If this was all you could do with rpoispp
it probably wouldn't justify it being a completely different point process than rpoint
. In fact, it can do a lot more. If instead of specifying a number, which produces a uniform intensity, you provide a function, then you can introduce spatial trends across the area occupied by the pattern.
par(mfrow = c(1,3))
p1 <- rpoispp(function(x,y){200*x^2 + 200*y^2})
p2 <- rpoispp(function(x,y){200*(1-x)^2 + 200*y^2})
p3 <- rpoispp(function(x,y){400*(x-0.5)^2 + 400*(y-0.5)^2})
plot(p1, main = 'SW-NE trend')
plot(p2, main = 'NW-SE trend')
plot(p3, main = 'Increasing from the center')
In these patterns a fixed value for the process intensity is replaced with a function that converts an x
and y
value into a number according to some formula. For p1
the function is defined by the code function(x,y){200*x^2 + 200*y^2}
in other words, 200x2+200y2. Since the default coordinates that the pattern is generating are in the unit square from (0, 0) to (1, 1) the pattern intensity ranges from 0 to 400 events per unit area with increasing intensity from low coordinates at the lower left to higher coordinates at the upper right.
To convince yourself that the trends in the titles of those plots are real, try mapping the density of the point pattern in each case, i.e. for patterns p1
, p2
and p3
.
It's worth noting that you can also define the function for the intensity outside of the commande to make the point pattern---this is especially more convenient if the function is complex.

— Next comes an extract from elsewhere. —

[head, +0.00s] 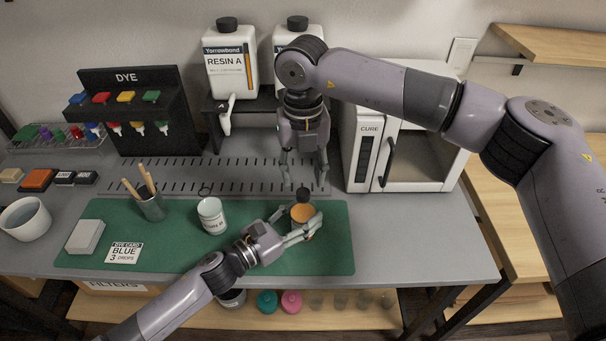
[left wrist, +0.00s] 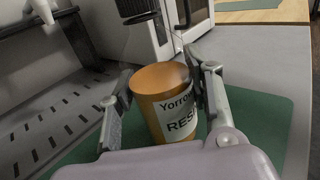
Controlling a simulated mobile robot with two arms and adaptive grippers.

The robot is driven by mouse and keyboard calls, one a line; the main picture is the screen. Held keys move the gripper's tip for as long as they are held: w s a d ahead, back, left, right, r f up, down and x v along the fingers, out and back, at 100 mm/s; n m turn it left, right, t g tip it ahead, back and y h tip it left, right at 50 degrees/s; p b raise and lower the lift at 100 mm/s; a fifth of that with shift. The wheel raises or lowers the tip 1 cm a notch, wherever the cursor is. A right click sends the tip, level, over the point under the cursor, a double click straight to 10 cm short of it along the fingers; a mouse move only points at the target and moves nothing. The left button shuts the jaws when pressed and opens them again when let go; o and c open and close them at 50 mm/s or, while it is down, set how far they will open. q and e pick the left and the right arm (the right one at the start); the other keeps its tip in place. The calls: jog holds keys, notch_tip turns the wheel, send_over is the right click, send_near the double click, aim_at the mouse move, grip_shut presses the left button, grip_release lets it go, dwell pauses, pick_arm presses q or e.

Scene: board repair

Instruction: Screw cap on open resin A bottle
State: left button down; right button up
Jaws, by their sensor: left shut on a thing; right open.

For example
# I have no idea why you would have a slope like this but it shows the idea
complicated_slope <- function(x,y) {
return(200 * (x * sin((y+0.5) * 2*pi/3) + y * cos((x-0.5) * 2*pi/3)))
}
And here it is in action
p <- rpoispp(complicated_slope)
plot(density(p))
plot(p, add = T)
There are a number of point processes that will introduce second order (interaction) effects into a pattern. I will not explain them in detail, but suggest that you consult help (or ask during lab time) for full details. First is a simple sequential inhibition process provided by the rSSI()
command, which can simulate competition for space between point events and yields evenly spaced patterns. Second is a 'parent-child' clustering process known as the Thomas process which the rThomas()
command simulates.
The gist of it is:
- SSI has two parameters. The first is an inhibition distance within which new events are not placed closer to existing events, and the second is the number of events that the process will attempt to randomly place given the inhibition constraint.
- The Thomas process takes three parameters. The first specifies the intensity of a Poisson process that generates 'parent' events, the second specifies a distance that 'child' events will be scattered away from their parents, and the third specifies the average number of children that each parent will produce.
Here are some example plots:
par(mfrow = c(2,2), cex = 0.5)
plot(rSSI(0.01, 100))
plot(rSSI(0.08, 100))
plot(rThomas(10, 0.1, 10))
plot(rThomas(25, 0.8, 4))
Try making point patterns that exhibit 1. no first and second order effects 2. clear first order effects, and 3. clear second order effects
Try to get such patterns not just the obvious way (e.g., using rpoispp
to make a pattern with no first or second order effects), but using a process that might not be expected to produce a pattern with those properties.
What I mean is this: make plots of patterns that you know to have first or second order effects in operation, but where how those effects produce patterns that don't obviously exhibit those effects.
For example, see if you can make the Thomas process produce patterns that don`t appear clustered, or if you can get realizations of a simple random process that appear to include clusters, or a trend.